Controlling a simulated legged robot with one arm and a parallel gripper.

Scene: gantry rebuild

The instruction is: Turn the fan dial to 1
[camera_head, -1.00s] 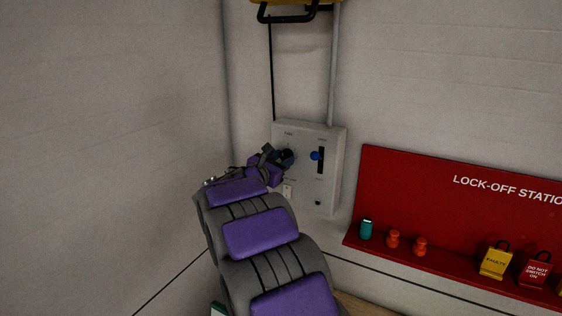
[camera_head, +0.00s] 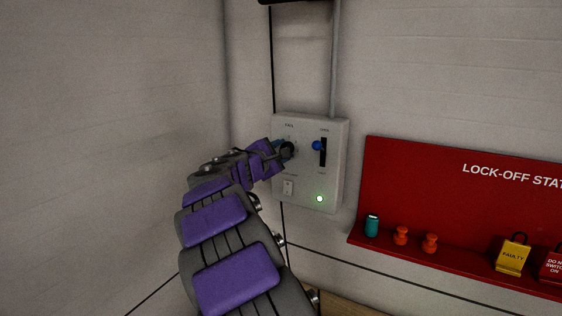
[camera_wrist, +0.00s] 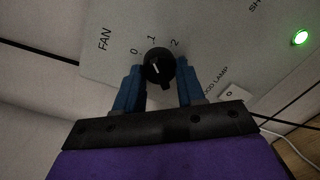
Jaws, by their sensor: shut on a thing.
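The fan dial (camera_wrist: 159,65) is a round black knob with a pale mark on its face, under the printed FAN, 0, 1 and 2. I cannot tell for sure which number the mark points at. My gripper (camera_wrist: 158,79) has its blue fingers on both sides of the dial and is shut on it. In the head view the dial (camera_head: 288,149) is on the left of a grey wall panel (camera_head: 306,191), partly hidden by my gripper (camera_head: 280,151).
Right of the dial, the panel has a slot with a blue-knobbed lever (camera_head: 318,146). Below are a small white switch (camera_head: 288,187) and a lit green lamp (camera_head: 319,198). A red lock-off board (camera_head: 420,190) hangs to the right. A wall corner is close on the left.

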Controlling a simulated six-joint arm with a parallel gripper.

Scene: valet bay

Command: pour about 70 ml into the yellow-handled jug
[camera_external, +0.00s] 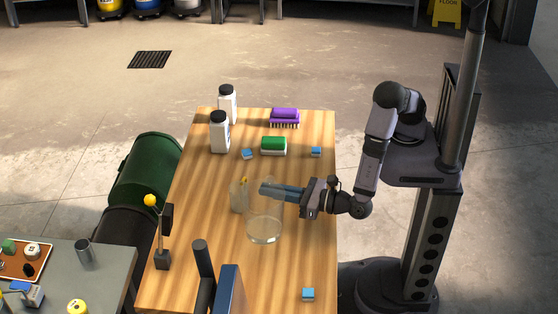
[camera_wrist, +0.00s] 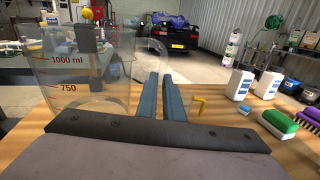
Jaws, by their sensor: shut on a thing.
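A large clear measuring jug (camera_external: 265,228) stands upright at the middle of the wooden table, with some pale liquid low in it. In the wrist view the measuring jug (camera_wrist: 85,75) fills the left side, with 1000 ml and 750 marks. My gripper (camera_external: 268,189) is shut on the measuring jug's handle; its fingers (camera_wrist: 166,85) show in the wrist view. I cannot tell whether the jug touches the table. The smaller yellow-handled jug (camera_external: 237,198) stands just left of it. In the wrist view its yellow handle (camera_wrist: 199,105) shows right of my fingers; its body is mostly hidden.
Two white bottles (camera_external: 220,134) (camera_external: 228,104), a green brush (camera_external: 273,145) and a purple brush (camera_external: 285,116) stand at the table's far end. Small blue blocks (camera_external: 308,294) lie about. A yellow-balled post (camera_external: 162,258) stands at the left edge. The right front is mostly clear.

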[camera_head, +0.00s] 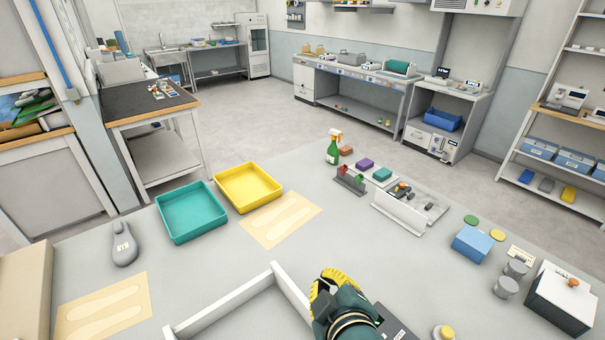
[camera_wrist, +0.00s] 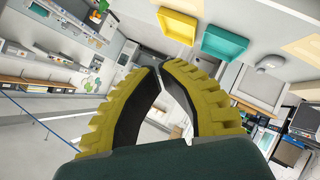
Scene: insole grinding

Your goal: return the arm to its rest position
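My gripper (camera_head: 328,284) has yellow ribbed fingers and a dark green body. It is at the front middle of the grey table (camera_head: 232,288), beside a low white rail (camera_head: 290,291). In the wrist view the fingertips of my gripper (camera_wrist: 161,66) meet, with only an empty gap between the inner pads. It holds nothing. The wrist view looks out across the room, which appears tilted. My arm behind the gripper runs out of the bottom of the head view.
A teal tray (camera_head: 187,211) and a yellow tray (camera_head: 247,187) stand at the table's back left. A grey grinder-like tool (camera_head: 124,246) and foot-outline sheets (camera_head: 279,220) lie nearby. At right are a green spray bottle (camera_head: 333,150), a blue box (camera_head: 472,244) and a grey box (camera_head: 560,299).

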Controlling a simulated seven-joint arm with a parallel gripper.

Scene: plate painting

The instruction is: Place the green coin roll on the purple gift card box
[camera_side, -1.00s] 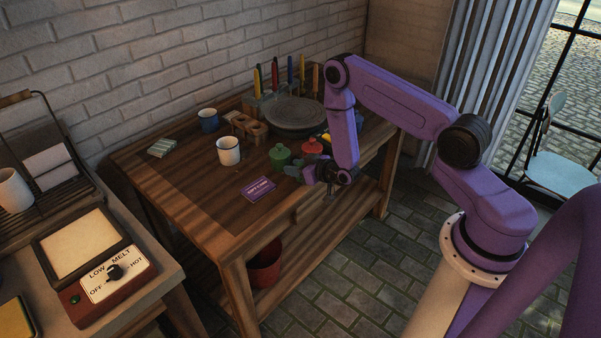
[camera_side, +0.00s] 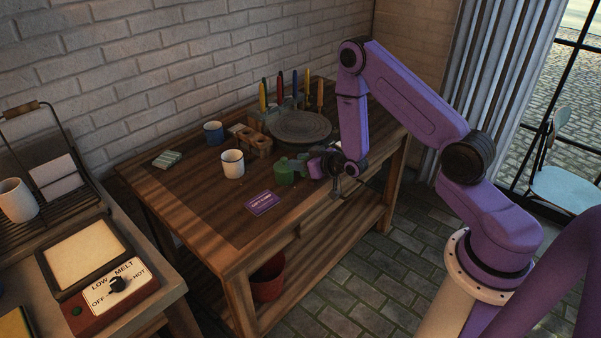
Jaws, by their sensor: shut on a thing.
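The purple gift card box (camera_side: 262,203) lies flat near the front edge of the wooden table, with pale lettering on top. My gripper (camera_side: 303,165) is low over the table, behind and right of the box and apart from it. It is shut on something green and small at its fingertips, which I take to be the green coin roll; its outline merges with the green pot (camera_side: 284,174) beside it. I cannot tell whether the held thing touches the pot or the table.
A white mug (camera_side: 232,164) stands left of the green pot. A blue mug (camera_side: 213,133), a wooden holder (camera_side: 257,143) and a grey round turntable (camera_side: 300,127) are behind. A pale green stack (camera_side: 167,159) lies far left. Table around the box is clear.

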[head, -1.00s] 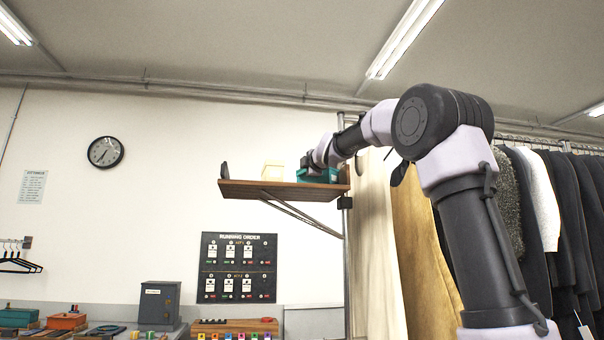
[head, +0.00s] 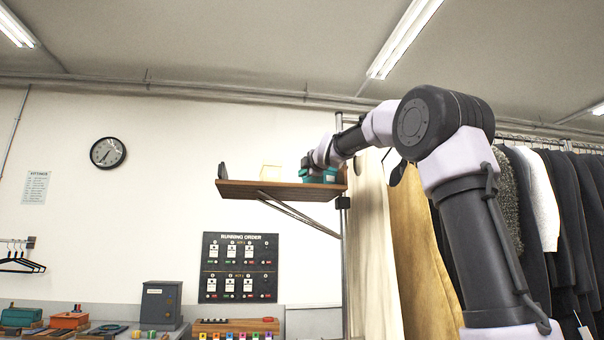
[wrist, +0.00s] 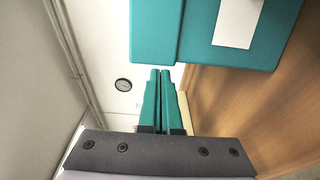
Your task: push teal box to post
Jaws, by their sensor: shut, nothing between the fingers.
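The teal box (head: 329,175) sits on the wooden shelf (head: 265,190) near its right end, partly hidden by my gripper (head: 308,163). In the wrist view the teal box (wrist: 158,32), with a white label, fills the top. My shut, empty gripper (wrist: 160,72) points toward the wall, with its teal fingers together and close beside the box. I cannot tell whether they touch it. A thin metal post (head: 342,240) stands upright at the shelf's right end. A short dark upright (head: 222,171) stands at the shelf's left end. I cannot tell the box's exact gap to the metal post.
A cream box (head: 271,171) stands on the shelf left of my gripper and also shows behind the fingers in the wrist view (wrist: 184,112). Hanging clothes (head: 560,220) fill the right. The shelf is bare between the cream box and the dark upright.

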※

Copy the records exactly as they appear, excluding images.

_THE SOLUTION_
Controlling a simulated legged robot with one arm and a parallel gripper.

Scene: gantry rebuild

The instruction is: Turn the fan dial to 1
[camera_head, -1.00s] 
[camera_head, +0.00s] 
[camera_wrist, +0.00s] 
Jaws, by their sensor: shut on a thing.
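The fan dial (camera_wrist: 159,65) is a round black knob with a pale mark on its face, under the printed FAN, 0, 1 and 2. I cannot tell for sure which number the mark points at. My gripper (camera_wrist: 158,79) has its blue fingers on both sides of the dial and is shut on it. In the head view the dial (camera_head: 288,149) is on the left of a grey wall panel (camera_head: 306,191), partly hidden by my gripper (camera_head: 280,151).
Right of the dial, the panel has a slot with a blue-knobbed lever (camera_head: 318,146). Below are a small white switch (camera_head: 288,187) and a lit green lamp (camera_head: 319,198). A red lock-off board (camera_head: 420,190) hangs to the right. A wall corner is close on the left.

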Controlling a simulated six-joint arm with a parallel gripper.

Scene: valet bay

Command: pour about 70 ml into the yellow-handled jug
[camera_external, +0.00s] 
[camera_wrist, +0.00s] 
Jaws, by their sensor: shut on a thing.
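A large clear measuring jug (camera_external: 265,228) stands upright at the middle of the wooden table, with some pale liquid low in it. In the wrist view the measuring jug (camera_wrist: 85,75) fills the left side, with 1000 ml and 750 marks. My gripper (camera_external: 268,189) is shut on the measuring jug's handle; its fingers (camera_wrist: 166,85) show in the wrist view. I cannot tell whether the jug touches the table. The smaller yellow-handled jug (camera_external: 237,198) stands just left of it. In the wrist view its yellow handle (camera_wrist: 199,105) shows right of my fingers; its body is mostly hidden.
Two white bottles (camera_external: 220,134) (camera_external: 228,104), a green brush (camera_external: 273,145) and a purple brush (camera_external: 285,116) stand at the table's far end. Small blue blocks (camera_external: 308,294) lie about. A yellow-balled post (camera_external: 162,258) stands at the left edge. The right front is mostly clear.

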[camera_head, +0.00s] 
[camera_wrist, +0.00s] 
Scene: insole grinding

Your goal: return the arm to its rest position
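My gripper (camera_head: 328,284) has yellow ribbed fingers and a dark green body. It is at the front middle of the grey table (camera_head: 232,288), beside a low white rail (camera_head: 290,291). In the wrist view the fingertips of my gripper (camera_wrist: 161,66) meet, with only an empty gap between the inner pads. It holds nothing. The wrist view looks out across the room, which appears tilted. My arm behind the gripper runs out of the bottom of the head view.
A teal tray (camera_head: 187,211) and a yellow tray (camera_head: 247,187) stand at the table's back left. A grey grinder-like tool (camera_head: 124,246) and foot-outline sheets (camera_head: 279,220) lie nearby. At right are a green spray bottle (camera_head: 333,150), a blue box (camera_head: 472,244) and a grey box (camera_head: 560,299).

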Controlling a simulated seven-joint arm with a parallel gripper.

Scene: plate painting

The instruction is: Place the green coin roll on the purple gift card box
[camera_side, -1.00s] 
[camera_side, +0.00s] 
Jaws, by their sensor: shut on a thing.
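The purple gift card box (camera_side: 262,203) lies flat near the front edge of the wooden table, with pale lettering on top. My gripper (camera_side: 303,165) is low over the table, behind and right of the box and apart from it. It is shut on something green and small at its fingertips, which I take to be the green coin roll; its outline merges with the green pot (camera_side: 284,174) beside it. I cannot tell whether the held thing touches the pot or the table.
A white mug (camera_side: 232,164) stands left of the green pot. A blue mug (camera_side: 213,133), a wooden holder (camera_side: 257,143) and a grey round turntable (camera_side: 300,127) are behind. A pale green stack (camera_side: 167,159) lies far left. Table around the box is clear.

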[head, -1.00s] 
[head, +0.00s] 
[wrist, +0.00s] 
Your task: push teal box to post
Jaws, by their sensor: shut, nothing between the fingers.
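The teal box (head: 329,175) sits on the wooden shelf (head: 265,190) near its right end, partly hidden by my gripper (head: 308,163). In the wrist view the teal box (wrist: 158,32), with a white label, fills the top. My shut, empty gripper (wrist: 160,72) points toward the wall, with its teal fingers together and close beside the box. I cannot tell whether they touch it. A thin metal post (head: 342,240) stands upright at the shelf's right end. A short dark upright (head: 222,171) stands at the shelf's left end. I cannot tell the box's exact gap to the metal post.
A cream box (head: 271,171) stands on the shelf left of my gripper and also shows behind the fingers in the wrist view (wrist: 184,112). Hanging clothes (head: 560,220) fill the right. The shelf is bare between the cream box and the dark upright.

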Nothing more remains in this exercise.